Search code examples
regexswiftescapingnspredicatensregularexpression

Ignore escaped double quote characters swift


I am trying to validate a phone number using NSPredicate and regex. The only problem is when setting the regex Swift thinks that I am trying to escape part of it due to the backslashes. How can I get around this?

My code is as follows:

let phoneRegEx = "^((\(?0\d{4}\)?\s?\d{3}\s?\d{3})|(\(?0\d{3}\)?\s?\d{3}\s?\d{4})|(\(?0\d{2}\)?\s?\d{4}\s?\d{4}))(\s?\#(\d{4}|\d{3}))?$"

Solution

  • In Swift regular string literals, you need to double-escape the slashes to define literal backslashes:

    let phoneRegEx = "^((\\(?0\\d{4}\\)?\\s?\\d{3}\\s?\\d{3})|(\\(?0\\d{3}\\)?\\s?\\d{3}\\s?\\d{4})|(\\(?0\\d{2}\\)?\\s‌​?\\d{4}\\s?\\d{4}))(\\s?#(\\d{4}|\\d{3}))?$"
    

    Starting from Swift 5, you can use raw string literals and escape regex escapes with a single backslash:

    let phoneRegEx = #"^((\(?0\d{4}\)?\s?\d{3}\s?\d{3})|(\(?0\d{3}\)?\s?\d{3}\s?\d{4})|(\(?0\d{2}\)?\s‌?\d{4}\s?\d{4}))(\s?#(\d{4}|\d{3}))?$"#
    

    Please refer to the Regular Expression Metacharacters table on the ICU Regular Expressions page to see what regex escapes should be escaped this way.

    Please mind the difference between the regex escapes (in the above table) and string literal escape sequences used in the regular string literals that you may check, say, at Special Characters in String Literals:

    String literals can include the following special characters:

    • The escaped special characters \0 (null character), \\ (backslash), \t (horizontal tab), \n (line feed), \r (carriage return), \" (double quotation mark) and \' (single quotation mark)
    • An arbitrary Unicode scalar value, written as \u{n}, where n is a 1–8 digit hexadecimal number (Unicode is discussed in Unicode below)

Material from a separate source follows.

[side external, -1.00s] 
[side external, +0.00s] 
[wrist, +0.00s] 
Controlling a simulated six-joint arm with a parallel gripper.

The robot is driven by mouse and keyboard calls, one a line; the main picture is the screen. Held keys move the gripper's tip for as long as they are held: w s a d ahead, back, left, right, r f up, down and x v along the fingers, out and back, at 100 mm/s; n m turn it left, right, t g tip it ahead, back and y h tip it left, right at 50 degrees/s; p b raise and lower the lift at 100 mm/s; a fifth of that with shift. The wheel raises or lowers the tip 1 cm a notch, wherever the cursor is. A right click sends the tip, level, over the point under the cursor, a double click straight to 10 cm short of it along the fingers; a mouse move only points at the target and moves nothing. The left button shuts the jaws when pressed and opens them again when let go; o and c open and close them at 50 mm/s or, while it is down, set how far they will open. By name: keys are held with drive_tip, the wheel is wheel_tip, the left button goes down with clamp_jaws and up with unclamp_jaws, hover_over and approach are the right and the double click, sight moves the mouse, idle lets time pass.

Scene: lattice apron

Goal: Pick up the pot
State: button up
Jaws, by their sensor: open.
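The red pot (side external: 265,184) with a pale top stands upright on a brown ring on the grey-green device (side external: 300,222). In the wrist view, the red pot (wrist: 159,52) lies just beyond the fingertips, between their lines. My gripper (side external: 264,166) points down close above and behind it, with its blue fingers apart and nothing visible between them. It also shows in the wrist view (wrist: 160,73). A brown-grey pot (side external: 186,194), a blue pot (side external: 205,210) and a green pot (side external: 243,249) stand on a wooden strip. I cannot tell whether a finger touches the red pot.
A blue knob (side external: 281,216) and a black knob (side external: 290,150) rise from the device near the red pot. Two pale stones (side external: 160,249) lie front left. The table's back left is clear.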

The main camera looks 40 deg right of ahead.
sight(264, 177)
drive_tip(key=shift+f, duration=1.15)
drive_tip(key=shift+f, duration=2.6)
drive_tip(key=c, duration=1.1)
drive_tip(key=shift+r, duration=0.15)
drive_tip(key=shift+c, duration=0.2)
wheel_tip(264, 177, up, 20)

    So, in regular string literals, "\"" is a " string written as a string literal, and you do not have to escape a double quotation mark for the regex engine, so "\"" string literal regex pattern is enough to match a " char in a string. However, "\\\"", a string literal repesenting \" literal string will also match " char, although you can already see how redundant this regex pattern is. Also, "\n" (an LF symbol) matches a newline in the same way as "\\n" does, as "\n" is a literal representation of the newline char and "\\n" is a regex escape defined in the ICU regex escape table.

    In raw string literals, \ is just a literal backslash.